◆ What this task involves
Return the material below in full and exactly.

◆ Information provided
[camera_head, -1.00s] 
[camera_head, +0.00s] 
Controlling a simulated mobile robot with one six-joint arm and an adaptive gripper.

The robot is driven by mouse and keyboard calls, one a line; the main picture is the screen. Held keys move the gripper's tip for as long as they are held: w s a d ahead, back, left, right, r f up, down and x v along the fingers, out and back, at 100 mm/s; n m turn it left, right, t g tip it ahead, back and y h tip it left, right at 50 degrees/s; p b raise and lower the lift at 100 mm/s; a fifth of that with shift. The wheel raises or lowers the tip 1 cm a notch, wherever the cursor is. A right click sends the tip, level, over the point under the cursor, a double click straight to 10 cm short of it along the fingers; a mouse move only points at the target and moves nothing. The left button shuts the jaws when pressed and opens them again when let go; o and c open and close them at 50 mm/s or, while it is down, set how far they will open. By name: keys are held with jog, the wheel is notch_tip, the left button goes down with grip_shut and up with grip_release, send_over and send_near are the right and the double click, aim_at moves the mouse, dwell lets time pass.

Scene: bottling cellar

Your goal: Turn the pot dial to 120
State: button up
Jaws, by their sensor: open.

◆ Expected answer
[camera_head, -1.00s] 
[camera_head, +0.00s] 
Controlling a simulated mobile robot with one six-joint arm and an adaptive gripper.

The robot is driven by mouse and keyboard calls, one a line; the main picture is the screen. Held keys move the gripper's tip for as long as they are held: w s a d ahead, back, left, right, r f up, down and x v along the fingers, out and back, at 100 mm/s; n m turn it left, right, t g tip it ahead, back and y h tip it left, right at 50 degrees/s; p b raise and lower the lift at 100 mm/s; a fifth of that with shift. The wheel raises or lowers the tip 1 cm a notch, wherever the cursor is. A right click sends the tip, level, over the point under the cursor, a double click straight to 10 cm short of it along the fingers; a mouse move only points at the target and moves nothing. The left button shuts the jaws when pressed and opens them again when let go; o and c open and close them at 50 mm/s or, while it is down, set how far they will open. By name: keys are held with jog, the wheel is notch_tip, the left button goes down with grip_shut and up with grip_release, send_over and send_near are the right and the double click, aim_at moves the mouse, dwell lets time pass.

Scene: bottling cellar

Your goal: Turn the pot dial to 120
State: button up
Jaws, by their sensor: open.

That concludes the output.